Au jour même de leur mort ou le lendemain, la lumière s’est faite. Danton, Camille Desmoulins, les ont amèrement pleurés. Dumouriez, leur prétendu complice, les honore de ses injures dès 1794. Il en est de même de Mallet du Pan (voir plus haut), et de tous les royalistes ; tous exècrent la Gironde, comme la République elle-même. Garat, le faible Garat, après le 9 thermidor, avoue tardivement dans ses Mémoires l’innocence de la Gironde.

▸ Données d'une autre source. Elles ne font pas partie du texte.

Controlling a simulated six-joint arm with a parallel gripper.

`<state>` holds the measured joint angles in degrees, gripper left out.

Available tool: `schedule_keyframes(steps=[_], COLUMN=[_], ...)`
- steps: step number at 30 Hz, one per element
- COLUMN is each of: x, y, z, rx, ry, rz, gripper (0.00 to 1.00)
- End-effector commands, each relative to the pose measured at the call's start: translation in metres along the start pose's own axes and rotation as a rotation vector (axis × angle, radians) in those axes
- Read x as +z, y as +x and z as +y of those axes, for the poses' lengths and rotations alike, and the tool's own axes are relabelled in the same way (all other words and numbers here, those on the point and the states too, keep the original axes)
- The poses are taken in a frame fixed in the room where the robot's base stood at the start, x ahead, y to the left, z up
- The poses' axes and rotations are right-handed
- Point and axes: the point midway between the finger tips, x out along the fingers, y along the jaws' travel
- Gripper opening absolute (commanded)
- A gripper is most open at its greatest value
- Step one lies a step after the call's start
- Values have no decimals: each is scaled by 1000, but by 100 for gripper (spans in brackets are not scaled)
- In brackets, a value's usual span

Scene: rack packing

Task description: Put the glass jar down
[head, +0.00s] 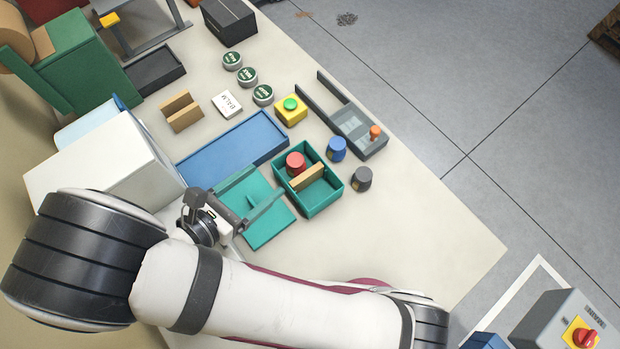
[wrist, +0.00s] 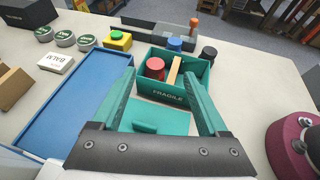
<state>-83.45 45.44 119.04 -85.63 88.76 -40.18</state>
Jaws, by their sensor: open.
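A jar with a red lid (head: 296,160) stands in the left compartment of a teal crate (head: 322,208). It also shows in the wrist view (wrist: 155,67), where the crate's near wall (wrist: 168,97) reads FRAGILE. A tan divider (head: 308,177) stands beside the jar. The jar's body is mostly hidden, so I cannot tell whether it is glass. My gripper (head: 269,181) is open and empty, its teal fingers apart over a flat teal panel (head: 268,232) in front of the crate. The fingers are clear of the red-lidded jar.
A blue-lidded container (head: 337,149) and a dark-lidded one (head: 362,179) stand just beyond the crate. A blue tray (head: 228,152) lies left of it. A yellow block with a green button (head: 291,109) and a grey fixture (head: 357,131) stand behind. The tabletop right of the crate is clear.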

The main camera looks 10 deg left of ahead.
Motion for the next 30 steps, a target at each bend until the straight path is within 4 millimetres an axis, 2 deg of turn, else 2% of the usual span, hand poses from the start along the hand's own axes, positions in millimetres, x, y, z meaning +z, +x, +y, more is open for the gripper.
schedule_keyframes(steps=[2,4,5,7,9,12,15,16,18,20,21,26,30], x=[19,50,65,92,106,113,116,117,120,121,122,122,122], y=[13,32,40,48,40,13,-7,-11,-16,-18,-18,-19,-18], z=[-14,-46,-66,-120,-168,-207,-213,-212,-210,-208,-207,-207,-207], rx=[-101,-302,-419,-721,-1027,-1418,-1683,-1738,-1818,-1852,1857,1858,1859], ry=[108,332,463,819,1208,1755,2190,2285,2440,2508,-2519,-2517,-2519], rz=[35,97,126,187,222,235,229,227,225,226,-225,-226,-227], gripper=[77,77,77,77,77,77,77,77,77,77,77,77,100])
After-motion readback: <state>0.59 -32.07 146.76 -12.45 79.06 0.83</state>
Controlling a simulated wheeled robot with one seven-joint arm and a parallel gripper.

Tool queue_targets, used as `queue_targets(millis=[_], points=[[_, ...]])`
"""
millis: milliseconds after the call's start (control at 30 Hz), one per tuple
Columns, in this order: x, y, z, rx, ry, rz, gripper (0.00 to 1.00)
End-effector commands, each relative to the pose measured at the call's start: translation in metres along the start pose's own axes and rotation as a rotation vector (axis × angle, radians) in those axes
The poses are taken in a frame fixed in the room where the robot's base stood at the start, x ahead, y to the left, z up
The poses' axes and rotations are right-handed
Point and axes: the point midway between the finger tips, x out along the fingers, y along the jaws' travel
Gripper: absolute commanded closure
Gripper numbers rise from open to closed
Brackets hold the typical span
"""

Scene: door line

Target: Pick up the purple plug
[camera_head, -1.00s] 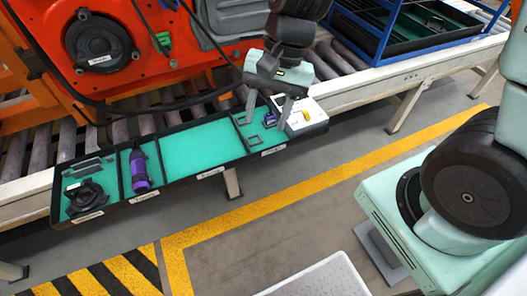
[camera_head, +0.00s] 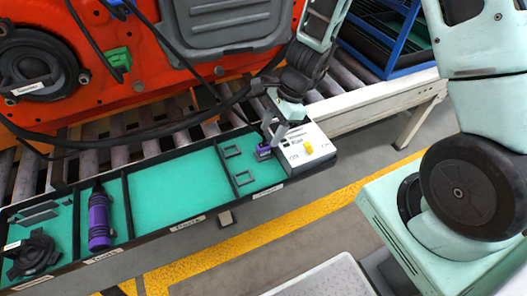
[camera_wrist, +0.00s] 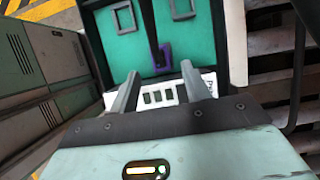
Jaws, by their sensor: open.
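The small purple plug (camera_head: 263,152) sits in the right end compartment of the black-rimmed tray (camera_head: 195,224), close to the white box. In the wrist view the plug (camera_wrist: 162,54) shows ahead of my fingertips, between their lines. My gripper (camera_head: 275,137) is open and hangs over that end of the tray, close to the plug. In the wrist view the gap between its two fingers (camera_wrist: 160,72) is empty. The head view does not show clearly whether a finger touches the plug.
A white box (camera_head: 303,148) with a yellow button adjoins the plug. A larger purple bottle-like item (camera_head: 99,220) and a black round part (camera_head: 33,257) lie further left. The wide middle compartment is empty. Dark cables hang behind.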

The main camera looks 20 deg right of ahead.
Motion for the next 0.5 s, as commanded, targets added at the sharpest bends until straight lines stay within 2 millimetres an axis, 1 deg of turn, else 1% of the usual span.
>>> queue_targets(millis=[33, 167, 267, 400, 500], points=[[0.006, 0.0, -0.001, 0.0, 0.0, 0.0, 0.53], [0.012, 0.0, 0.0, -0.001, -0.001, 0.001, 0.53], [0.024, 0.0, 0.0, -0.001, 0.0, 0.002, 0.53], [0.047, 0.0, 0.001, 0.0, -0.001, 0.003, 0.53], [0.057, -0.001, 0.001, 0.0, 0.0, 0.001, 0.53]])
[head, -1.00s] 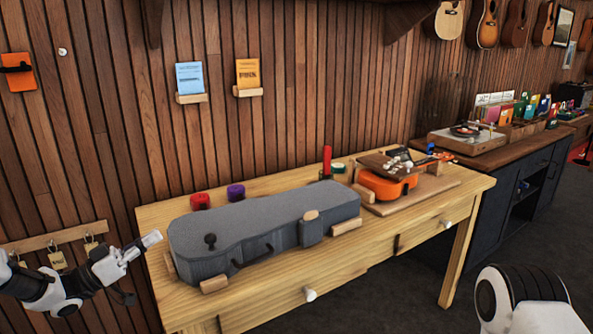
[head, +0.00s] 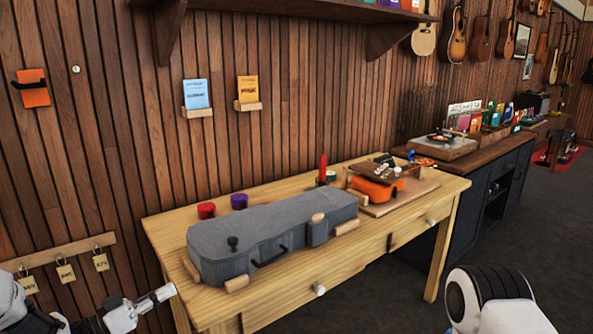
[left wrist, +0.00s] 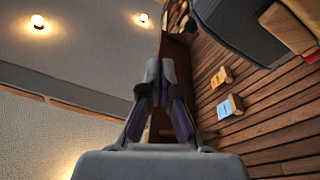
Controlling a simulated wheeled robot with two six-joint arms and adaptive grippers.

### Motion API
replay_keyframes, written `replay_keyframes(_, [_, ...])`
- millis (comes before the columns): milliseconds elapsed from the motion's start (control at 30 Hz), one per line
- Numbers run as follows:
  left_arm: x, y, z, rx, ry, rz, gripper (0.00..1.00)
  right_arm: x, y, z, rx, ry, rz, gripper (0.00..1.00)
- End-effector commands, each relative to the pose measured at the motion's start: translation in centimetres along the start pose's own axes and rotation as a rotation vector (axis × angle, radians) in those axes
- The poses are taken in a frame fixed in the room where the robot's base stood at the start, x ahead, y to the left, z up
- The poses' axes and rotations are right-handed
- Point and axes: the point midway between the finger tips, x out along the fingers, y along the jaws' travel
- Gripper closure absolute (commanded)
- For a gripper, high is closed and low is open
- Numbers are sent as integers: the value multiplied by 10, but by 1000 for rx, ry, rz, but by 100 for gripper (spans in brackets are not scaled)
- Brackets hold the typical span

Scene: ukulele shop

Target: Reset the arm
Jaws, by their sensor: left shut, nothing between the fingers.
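My left gripper (head: 166,292) is at the lower left of the head view, in front of the left end of the workbench. In the left wrist view its fingers (left wrist: 161,68) are together with nothing between them. My left arm comes in from the lower left corner and is partly cut off. A white and black part of my right arm (head: 495,300) shows at the lower right. My right gripper is out of view.
A grey instrument case (head: 270,238) lies between wooden blocks on the workbench (head: 300,280). An orange ukulele body (head: 376,188) is at the bench's right. Key tags (head: 66,273) hang on the left wall. A dark counter (head: 480,185) stands beyond. Floor right of the bench is clear.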

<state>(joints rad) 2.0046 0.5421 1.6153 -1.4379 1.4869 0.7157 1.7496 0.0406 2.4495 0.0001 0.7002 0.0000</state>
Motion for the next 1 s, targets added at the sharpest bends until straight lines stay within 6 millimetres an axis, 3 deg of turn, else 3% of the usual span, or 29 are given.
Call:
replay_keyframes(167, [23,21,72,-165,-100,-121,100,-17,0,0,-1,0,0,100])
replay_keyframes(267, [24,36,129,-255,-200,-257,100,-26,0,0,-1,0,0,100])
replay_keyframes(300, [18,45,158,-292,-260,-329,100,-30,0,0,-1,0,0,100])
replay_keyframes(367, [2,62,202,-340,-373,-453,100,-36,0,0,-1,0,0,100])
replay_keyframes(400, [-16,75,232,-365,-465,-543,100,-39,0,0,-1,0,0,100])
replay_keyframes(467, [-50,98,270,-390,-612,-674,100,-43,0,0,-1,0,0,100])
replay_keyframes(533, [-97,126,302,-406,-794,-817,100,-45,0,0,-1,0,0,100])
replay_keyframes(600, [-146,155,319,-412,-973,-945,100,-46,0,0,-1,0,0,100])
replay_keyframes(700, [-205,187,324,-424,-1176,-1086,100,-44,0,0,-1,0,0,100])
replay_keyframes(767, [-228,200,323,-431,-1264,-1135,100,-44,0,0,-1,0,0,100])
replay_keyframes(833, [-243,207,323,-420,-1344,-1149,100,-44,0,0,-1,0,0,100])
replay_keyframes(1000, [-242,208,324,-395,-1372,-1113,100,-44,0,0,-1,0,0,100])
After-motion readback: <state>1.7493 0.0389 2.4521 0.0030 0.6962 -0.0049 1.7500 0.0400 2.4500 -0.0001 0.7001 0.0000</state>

Le cœur de la France elle-même s’est échappé dans les paroles douloureuses de Joseph Chénier, lorsqu’il répondit en 1795 aux hommes impitoyables qui fermaient encore l’Assemblée aux Girondins survivants : « Ils ont fui, dites-vous ? Ils se sont cachés, ils ont enseveli leur existence au fond des cavernes ?… Eh ! plût aux destinées de la République que ce crime eût été celui de tous !… Pourquoi ne s’est-il pas trouvé de caveaux assez profonds pour conserver à la patrie les méditations de Condorcet et l’éloquence de Vergniaud ! Condorcet, Vergniaud, Rabaut-Saint-Etienne, Camille Desmoulins, ne veulent point d’holocaustes sanglants. Les républicains pardonnent leur mort, si la République est immortelle. Union, Liberté, République, voilà le ralliement de la France, le vœu des morts, le cri qui sort des tombeaux ! »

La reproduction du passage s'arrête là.